In this academic business, one is always, always getting rejected. Last year, at this time, I learned that my grant application was rejected. Yesterday, the second try succeeded. Woot!
How do I celebrate? By happy coincidence I was scheduled to interview a member of the Canadian parliament about the role of the defence committee in civil-military relations. Hence this picture.
The project, with Phil Lagassé and Dave Auerswald, aims to consider a key set of questions raised by the Dave and Steve book but not answered: if war is too important to be left to the generals, then overseeing the military is too important to be left to the executive branch. How do the world's democracies vary in the roles played by their legislatures? Why? To what effect?
Lucky I have been. Not only were we one of the few grants funded (the acceptance rate for this grant is not quite NSF levels but getting there), but I have two great teammates who are going, alas, get some of the better trips that this research will fund. I am lucky too in that I have received a couple of invites for this spring, to Belgium and the Netherlands, to do some stuff, which will provide me the opportunity to do some of the research for this project.

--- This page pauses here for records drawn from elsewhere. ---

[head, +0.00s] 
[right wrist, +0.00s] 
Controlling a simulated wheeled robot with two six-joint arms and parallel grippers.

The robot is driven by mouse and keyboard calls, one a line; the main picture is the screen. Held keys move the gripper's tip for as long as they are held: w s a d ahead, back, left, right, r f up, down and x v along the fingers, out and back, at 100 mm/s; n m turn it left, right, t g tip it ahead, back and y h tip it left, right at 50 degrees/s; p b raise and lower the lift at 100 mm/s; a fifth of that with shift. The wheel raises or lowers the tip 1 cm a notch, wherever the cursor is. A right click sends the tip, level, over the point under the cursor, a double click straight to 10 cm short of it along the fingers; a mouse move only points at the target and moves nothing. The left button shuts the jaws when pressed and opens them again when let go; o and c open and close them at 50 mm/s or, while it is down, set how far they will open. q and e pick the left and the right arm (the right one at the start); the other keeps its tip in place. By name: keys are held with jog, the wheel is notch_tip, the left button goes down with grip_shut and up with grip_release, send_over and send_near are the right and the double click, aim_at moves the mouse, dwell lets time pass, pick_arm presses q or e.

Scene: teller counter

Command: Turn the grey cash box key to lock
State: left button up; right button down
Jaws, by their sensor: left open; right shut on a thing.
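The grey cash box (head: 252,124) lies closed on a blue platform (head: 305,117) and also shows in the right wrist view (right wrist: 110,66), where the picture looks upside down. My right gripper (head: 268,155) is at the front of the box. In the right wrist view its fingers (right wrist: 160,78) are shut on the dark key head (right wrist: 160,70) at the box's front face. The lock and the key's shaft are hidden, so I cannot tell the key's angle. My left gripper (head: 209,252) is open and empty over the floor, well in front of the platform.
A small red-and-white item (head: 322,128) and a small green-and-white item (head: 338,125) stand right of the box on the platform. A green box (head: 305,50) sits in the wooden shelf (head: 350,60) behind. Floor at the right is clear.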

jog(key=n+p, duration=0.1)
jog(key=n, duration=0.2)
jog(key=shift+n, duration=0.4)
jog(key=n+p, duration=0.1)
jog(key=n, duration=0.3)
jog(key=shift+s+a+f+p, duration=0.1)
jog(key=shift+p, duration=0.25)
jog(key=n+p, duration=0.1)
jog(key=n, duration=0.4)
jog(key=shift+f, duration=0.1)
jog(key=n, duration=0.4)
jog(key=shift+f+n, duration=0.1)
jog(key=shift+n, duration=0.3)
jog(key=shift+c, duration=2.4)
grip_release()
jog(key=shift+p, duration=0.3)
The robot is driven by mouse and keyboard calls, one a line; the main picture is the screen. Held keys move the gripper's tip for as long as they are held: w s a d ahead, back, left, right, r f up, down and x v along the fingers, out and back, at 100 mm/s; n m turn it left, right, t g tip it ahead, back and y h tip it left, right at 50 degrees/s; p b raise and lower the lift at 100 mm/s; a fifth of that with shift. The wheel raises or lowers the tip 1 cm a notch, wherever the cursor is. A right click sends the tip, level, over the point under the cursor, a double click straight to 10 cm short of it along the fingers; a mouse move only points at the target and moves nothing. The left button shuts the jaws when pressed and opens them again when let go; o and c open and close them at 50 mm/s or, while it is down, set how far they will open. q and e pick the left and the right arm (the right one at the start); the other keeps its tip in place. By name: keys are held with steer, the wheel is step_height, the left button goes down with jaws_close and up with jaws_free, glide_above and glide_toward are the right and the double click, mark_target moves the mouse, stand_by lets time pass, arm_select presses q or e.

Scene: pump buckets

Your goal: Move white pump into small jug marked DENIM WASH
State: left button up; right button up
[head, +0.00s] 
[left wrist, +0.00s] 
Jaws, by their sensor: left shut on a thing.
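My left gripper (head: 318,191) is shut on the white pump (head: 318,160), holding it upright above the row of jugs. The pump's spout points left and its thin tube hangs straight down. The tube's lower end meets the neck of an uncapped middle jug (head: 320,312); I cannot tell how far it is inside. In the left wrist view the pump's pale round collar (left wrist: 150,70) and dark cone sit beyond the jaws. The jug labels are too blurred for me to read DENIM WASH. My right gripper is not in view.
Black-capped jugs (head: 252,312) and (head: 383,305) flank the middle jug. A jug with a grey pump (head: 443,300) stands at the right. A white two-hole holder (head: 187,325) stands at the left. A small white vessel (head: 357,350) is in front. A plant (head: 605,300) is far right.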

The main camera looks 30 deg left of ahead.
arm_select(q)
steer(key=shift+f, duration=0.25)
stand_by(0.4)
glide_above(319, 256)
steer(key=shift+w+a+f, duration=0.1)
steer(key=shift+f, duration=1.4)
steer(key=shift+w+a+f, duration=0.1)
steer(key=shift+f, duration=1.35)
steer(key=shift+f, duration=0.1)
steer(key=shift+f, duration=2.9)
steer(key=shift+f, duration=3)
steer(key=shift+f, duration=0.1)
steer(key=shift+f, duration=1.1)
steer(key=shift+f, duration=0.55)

The next five years are going to be chock full of funded research to ask parliamentarians, military officers, journalists, observers and experts many questions. Today's conversation turned the focus away from one of our core interests--information--and towards a key dynamic of agenda-setting.
Some of my friends also received positive grant news yesterday, and several received negative news. That is the nature of this business. I know that the success of ours now is built on the rejection last year and on the many other rejections we received on drafts of our other work. I hope my friends will have better luck next year, and I will definitely give them any assistance that they ask of me. Time to pay it forward.